藤村 今ちょっと検索してみたら、ヘルダーリンの「故郷」という詩が出てきたんだけど、故郷に向けて「愛の悩みを鎮めてくれるか 約束するか」と問いかけていて、で、「まめやかな者たちよ!」つまり“故郷の人々よ”という箇所があって、「しかし私は知っている 愛の悩みはたやすくは癒えないと」って、つまり故郷に帰っても「悩み」は解決するわけではないってことだよね。最後は「だからこのままであれ 地上の子 私はどうやら 愛するように 悩むように作られている」と締めくくられてる。ヘルダーリンはインテリなんで、「愛するように 悩むように」作られてるんだけど、故郷に住むフツーの人々、つまり“大衆”というか、「まめやかな者たち」、「地上の子」らに対しては、「このままであれ」と呼びかけてるわけだ。

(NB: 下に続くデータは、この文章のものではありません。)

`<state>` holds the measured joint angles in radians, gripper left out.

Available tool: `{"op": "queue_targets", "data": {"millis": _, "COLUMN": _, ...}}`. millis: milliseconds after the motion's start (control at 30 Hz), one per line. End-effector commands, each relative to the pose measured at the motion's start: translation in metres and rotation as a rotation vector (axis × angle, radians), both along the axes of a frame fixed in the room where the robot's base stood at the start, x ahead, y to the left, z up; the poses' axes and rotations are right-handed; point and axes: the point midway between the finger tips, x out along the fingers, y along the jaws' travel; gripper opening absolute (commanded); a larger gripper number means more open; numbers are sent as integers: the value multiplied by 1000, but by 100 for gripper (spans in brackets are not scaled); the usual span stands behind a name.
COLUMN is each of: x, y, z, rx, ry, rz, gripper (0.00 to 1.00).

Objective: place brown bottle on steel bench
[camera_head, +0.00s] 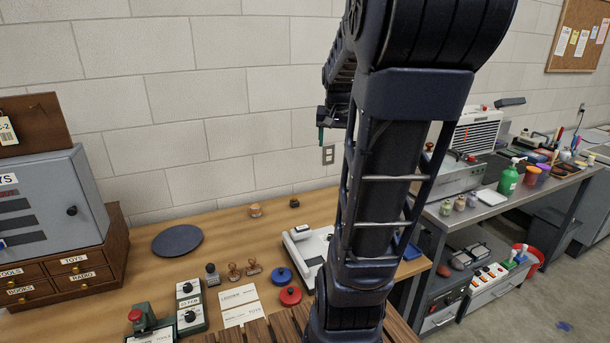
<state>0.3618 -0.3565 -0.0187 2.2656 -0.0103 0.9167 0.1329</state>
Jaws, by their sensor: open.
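The steel bench (480,210) stands at the right, a grey metal top on legs with a lower shelf. It carries many items, including a green pump bottle (508,181) and small jars (459,203) near its front edge. I cannot pick out a brown bottle for certain. A small dark brown thing (294,203) stands at the back of the wooden table, too small to identify. My gripper (332,118) shows only partly behind my arm, raised in front of the wall above the table. It is open, and I see nothing held in it.
The wooden table (224,230) holds a grey cabinet (50,205), a dark round mat (177,240), stamps (243,270), red and blue lids (290,296) and a white device (308,246). My arm hides part of the table and bench.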

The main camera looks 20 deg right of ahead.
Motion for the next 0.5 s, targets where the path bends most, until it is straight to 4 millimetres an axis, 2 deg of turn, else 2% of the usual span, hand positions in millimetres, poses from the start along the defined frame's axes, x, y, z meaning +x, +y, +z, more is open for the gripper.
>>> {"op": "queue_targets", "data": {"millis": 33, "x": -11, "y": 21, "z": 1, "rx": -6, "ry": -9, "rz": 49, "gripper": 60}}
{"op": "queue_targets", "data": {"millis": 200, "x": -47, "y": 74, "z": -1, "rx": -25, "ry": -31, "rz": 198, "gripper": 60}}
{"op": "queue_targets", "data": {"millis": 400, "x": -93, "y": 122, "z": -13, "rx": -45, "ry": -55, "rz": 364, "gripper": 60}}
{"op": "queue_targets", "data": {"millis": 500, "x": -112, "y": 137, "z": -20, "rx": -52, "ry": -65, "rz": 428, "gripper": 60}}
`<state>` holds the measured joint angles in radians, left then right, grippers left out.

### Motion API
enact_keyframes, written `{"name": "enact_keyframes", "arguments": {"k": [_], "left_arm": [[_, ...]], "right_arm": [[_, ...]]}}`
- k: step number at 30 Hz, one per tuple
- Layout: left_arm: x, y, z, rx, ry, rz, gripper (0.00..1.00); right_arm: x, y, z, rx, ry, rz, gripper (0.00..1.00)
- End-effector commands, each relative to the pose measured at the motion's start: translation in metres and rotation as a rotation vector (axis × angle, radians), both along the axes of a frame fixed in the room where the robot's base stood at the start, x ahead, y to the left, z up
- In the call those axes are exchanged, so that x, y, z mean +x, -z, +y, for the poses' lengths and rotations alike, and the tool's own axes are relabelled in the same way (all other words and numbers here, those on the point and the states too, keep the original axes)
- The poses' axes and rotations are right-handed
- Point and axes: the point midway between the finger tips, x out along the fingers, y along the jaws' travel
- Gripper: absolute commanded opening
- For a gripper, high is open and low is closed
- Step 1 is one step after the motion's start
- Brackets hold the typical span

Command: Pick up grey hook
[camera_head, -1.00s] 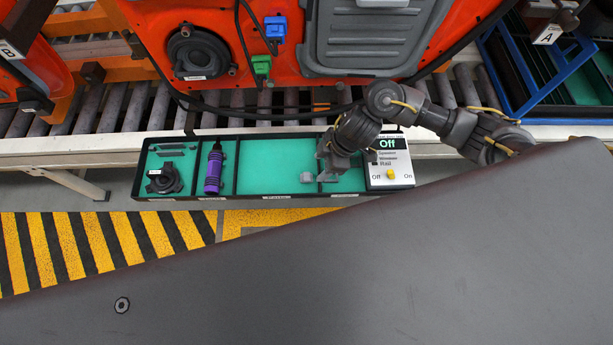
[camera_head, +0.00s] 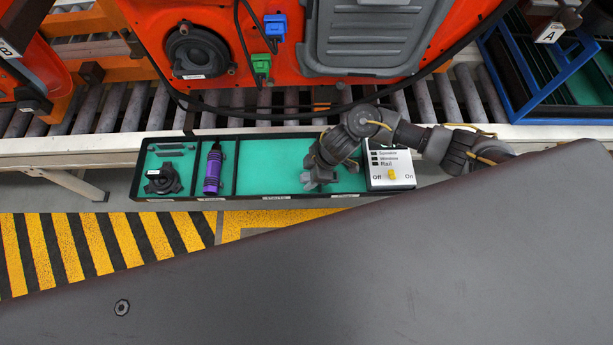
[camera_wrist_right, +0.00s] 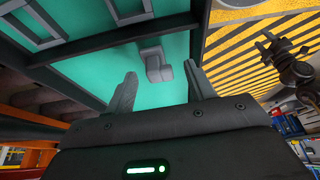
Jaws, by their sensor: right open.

外山 インテリってのは、観念の領域が肥大して自動運動を始めるところまで辿り着いちゃった人たちなので、“現実との相克”に苦しむことになる。これは大変苦しいんで、大衆の皆さんはそういうことにならないように、どうか「このままで」いてください、と。インテリになるというのはヘンなビョーキにかかるようなもので、大衆の中にとどまれる人はそのほうがずっと幸せですよ、と(笑)。ヘルダーリン自身はすでにインテリになっちゃったし、これは不治の病なので今さらもう仕方がない、私はこの病を抱えて生きていきます、ということですね(笑)。